Dalam hal ini, keterampilan berbahasa, kepekaan menangkap hal-hal baru, keluasan referensi, keliaran imajinasi dan intensitas penghayatan, tidak bisa tidak, menjadi penentu kekuatan karya. Penulis sastra tak cukup hanya berkubang dengan dirinya sendiri, tapi ia harus keluar dari sana untuk menemukan hal-hal lain yang tak pernah dibayangkannya.
Ia bisa masuk ke wilayah sosial, budaya, sejarah, politik, ekonomi, teknologi, kesehatan, dan seterusnya. Tentu saja, ia bukan datang sebagai ‘fotografer’, yang memotret apa yang terjadi di wilayah-wilayah itu, tapi ia hadir sebagai ‘pengembara’ yang menjadikan hal ikhwal di sana sebagai pengalaman personalnya.
Perlu kami sampaikan pula, bahwa kurasi atau penjurian karya-karya ini dilakukan dengan sistem ‘peta buta’. Kurato tidak tahu karya siapa yang dia nilai, sebab semua nama penulis telah dihapus.

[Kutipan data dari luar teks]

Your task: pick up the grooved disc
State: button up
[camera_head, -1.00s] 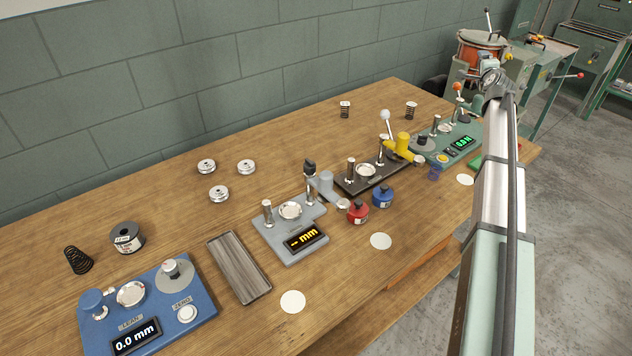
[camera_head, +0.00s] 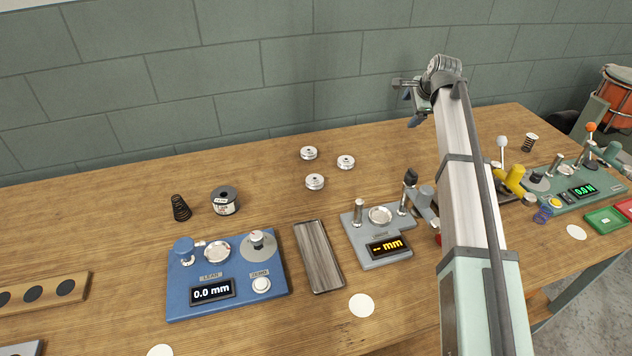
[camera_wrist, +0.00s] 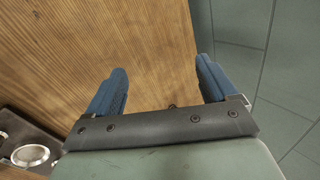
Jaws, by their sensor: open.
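Three small silver discs lie flat near the back of the table in the head view: a back-left disc (camera_head: 309,153), a right disc (camera_head: 346,162) and a front disc (camera_head: 315,182). Each has dark marks on top, too small to tell which is the grooved one. My gripper (camera_head: 411,107) is to the right of the discs and above the table, near the wall. Its two blue fingers are apart, with nothing between them in the wrist view (camera_wrist: 160,70). No disc shows in the wrist view.
The wall (camera_head: 270,90) rises close behind. Bare wood surrounds the discs.

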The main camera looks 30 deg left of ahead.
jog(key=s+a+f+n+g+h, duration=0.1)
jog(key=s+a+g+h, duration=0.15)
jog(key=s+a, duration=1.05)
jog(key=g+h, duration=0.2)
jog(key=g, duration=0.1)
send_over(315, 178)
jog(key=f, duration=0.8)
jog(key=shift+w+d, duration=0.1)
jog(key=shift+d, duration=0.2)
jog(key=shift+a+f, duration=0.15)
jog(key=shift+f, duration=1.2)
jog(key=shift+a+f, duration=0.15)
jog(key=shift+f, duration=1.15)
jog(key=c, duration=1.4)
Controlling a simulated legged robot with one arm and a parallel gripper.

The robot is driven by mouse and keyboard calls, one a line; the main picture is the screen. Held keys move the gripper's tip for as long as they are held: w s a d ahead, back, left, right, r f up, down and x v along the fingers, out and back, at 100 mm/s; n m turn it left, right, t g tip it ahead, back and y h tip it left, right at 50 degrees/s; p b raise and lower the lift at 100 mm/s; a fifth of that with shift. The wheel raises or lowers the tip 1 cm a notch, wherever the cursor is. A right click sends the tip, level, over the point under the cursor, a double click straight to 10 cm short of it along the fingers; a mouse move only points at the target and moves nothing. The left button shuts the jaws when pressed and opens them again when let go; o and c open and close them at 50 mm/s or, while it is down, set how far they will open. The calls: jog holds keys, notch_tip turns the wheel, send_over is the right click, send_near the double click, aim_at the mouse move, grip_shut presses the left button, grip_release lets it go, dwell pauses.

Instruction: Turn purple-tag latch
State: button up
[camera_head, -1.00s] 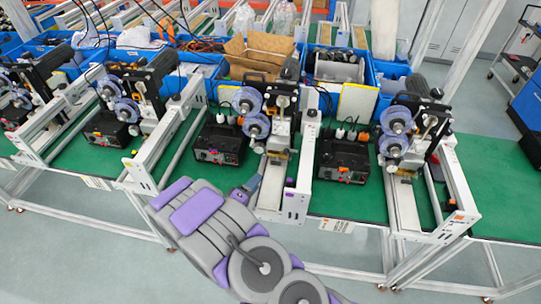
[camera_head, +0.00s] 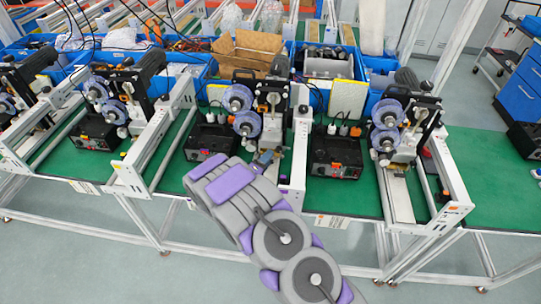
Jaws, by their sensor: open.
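The middle coder machine (camera_head: 272,100) stands on the green bench, with two translucent purple-blue reels (camera_head: 247,124) on its left side. My gripper (camera_head: 264,157) is small and partly hidden behind my grey-and-purple arm. It is open and looks empty, low in front of this machine's lower metal parts. I cannot tell whether it touches them. I cannot clearly make out the purple-tag latch; it may be hidden by my arm or too small to see.
A black control box (camera_head: 211,142) stands left of the middle machine, another (camera_head: 337,156) to its right. A white frame post (camera_head: 299,150) rises close right of my gripper. Blue bins (camera_head: 195,76) line the back. Similar machines stand on both sides.

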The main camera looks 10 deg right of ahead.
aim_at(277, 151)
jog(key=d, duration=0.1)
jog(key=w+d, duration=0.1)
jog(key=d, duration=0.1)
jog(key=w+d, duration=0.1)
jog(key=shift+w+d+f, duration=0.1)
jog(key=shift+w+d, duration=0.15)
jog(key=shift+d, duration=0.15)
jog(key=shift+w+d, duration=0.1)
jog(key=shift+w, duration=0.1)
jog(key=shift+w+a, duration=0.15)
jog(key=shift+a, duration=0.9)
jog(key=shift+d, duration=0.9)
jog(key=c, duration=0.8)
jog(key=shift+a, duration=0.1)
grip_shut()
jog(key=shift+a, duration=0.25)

Sehingga kami tidak punya beban subjektif ketika membaca karya-karya tersebut. Setelah memberi nilai, dijumlahkan hasilnya, dan ditentukan rankingnya, baru dibuka nama-nama penulisnya.
Ada dua tahap penjurian, yakni penjurian tahap pertama untuk menentukan 14 puisi unggulan dan 8 cerpen unggulan, dan tahap kedua untuk menentukan pemenang.
Selain pemenang utama, kami gagal bersepakat untuk memilih tiga puisi terpuji dan tiga cerpen terpuji sebagaimana tahun-tahun sebelumnya. Akhirnya, tiga karya terpuji masing-masing kategori itu ditiadakan. Jadi, sekali lagi, kali ini hanya pemenang utama.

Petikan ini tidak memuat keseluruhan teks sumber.